Customers Tolerate Bad Service When They're Given ID Numbers
A new study found that customers feel less human when they're given ID numbers, numbing them to bad service.
Customers often receive ID numbers (e.g., banks, electricity, insurance).
Turns out, these IDs feel dehumanizing. Customers experience a numbing effect in which they become more tolerant of bad service:
"...numerical identification implies treating customers in a standardized and mechanical way...which can elicit the feeling of self‐dehumanization among the numbered customers. In response, the dehumanized customers tend to become emotionally numb and more tolerant when encountering a service failure" (Song, Huang, & Jiang, 2022, p. 2)
In one study with a mock restaurant, participants tolerated slow service when they dined in a private room called Room 212 (vs. Kitamoto or unnamed). They also tolerated an overcooked steak if they were seated at Table 218, compared to an unmarked table.
But be cautious. Tolerance should never be a goal.
Imagine if Starbucks wrote IDs on their cups. Sure, you might tolerate a wrong order — but your tolerance stems from low expectations. You expect failure.

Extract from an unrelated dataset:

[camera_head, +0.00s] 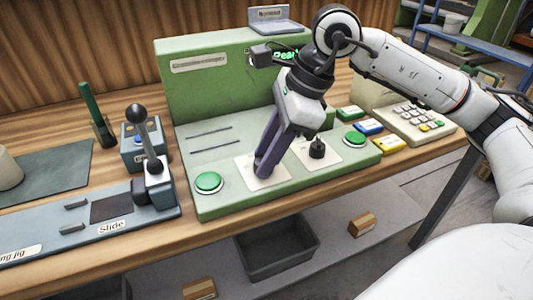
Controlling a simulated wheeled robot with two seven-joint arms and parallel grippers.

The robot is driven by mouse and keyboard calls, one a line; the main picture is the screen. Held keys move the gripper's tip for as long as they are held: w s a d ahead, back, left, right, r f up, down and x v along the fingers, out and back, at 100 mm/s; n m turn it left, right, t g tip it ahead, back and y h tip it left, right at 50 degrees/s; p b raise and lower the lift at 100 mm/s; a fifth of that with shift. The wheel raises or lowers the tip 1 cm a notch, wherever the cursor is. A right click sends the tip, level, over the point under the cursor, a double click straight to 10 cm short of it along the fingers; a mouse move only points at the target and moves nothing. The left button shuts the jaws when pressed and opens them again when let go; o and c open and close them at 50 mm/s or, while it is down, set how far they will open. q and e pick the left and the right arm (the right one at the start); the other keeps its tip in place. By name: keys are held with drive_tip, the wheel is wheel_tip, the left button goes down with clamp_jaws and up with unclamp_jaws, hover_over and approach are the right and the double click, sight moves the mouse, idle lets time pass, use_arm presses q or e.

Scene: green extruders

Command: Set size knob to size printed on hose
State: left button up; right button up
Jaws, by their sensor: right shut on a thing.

Instead, follow these takeaways:
Use IDs in Failure Contexts
Delayed shipment? Perhaps your email should reference the customer ID to cushion negative emotions.
Avoid IDs in Standard Communication
GoDaddy dehumanizes my identity with an ID number in all of their emails.
Let Customers Personalize Their IDs
Don't force customers to log in with an account number. Let them create a username.
Other New Studies
- Close Relationships Are a Double-Edged Sword - A large European hotel surveyed 85,000+ guests. Turns out, guests who remembered an exceptional staff member were more likely to cancel future reservations. They felt a communal relationship with the hotel, as if they would understand and forgive the cancellation (Shuqair et al., 2022).
- Self-Assembled Products Increase Performance - Participants performed better with a golf putter when they assembled it themselves, compared to an identical pre-assembled putter (Köcher & Wilcox, 2022).
- The Neuroscience of Procrastination - Researchers are closer to a treatment for severe procrastinators. Activating the dorsolateral prefrontal cortex reduced procrastination in individuals by increasing the perceived value of the outcome (Xu, Zhang, Zhou, & Feng, 2023).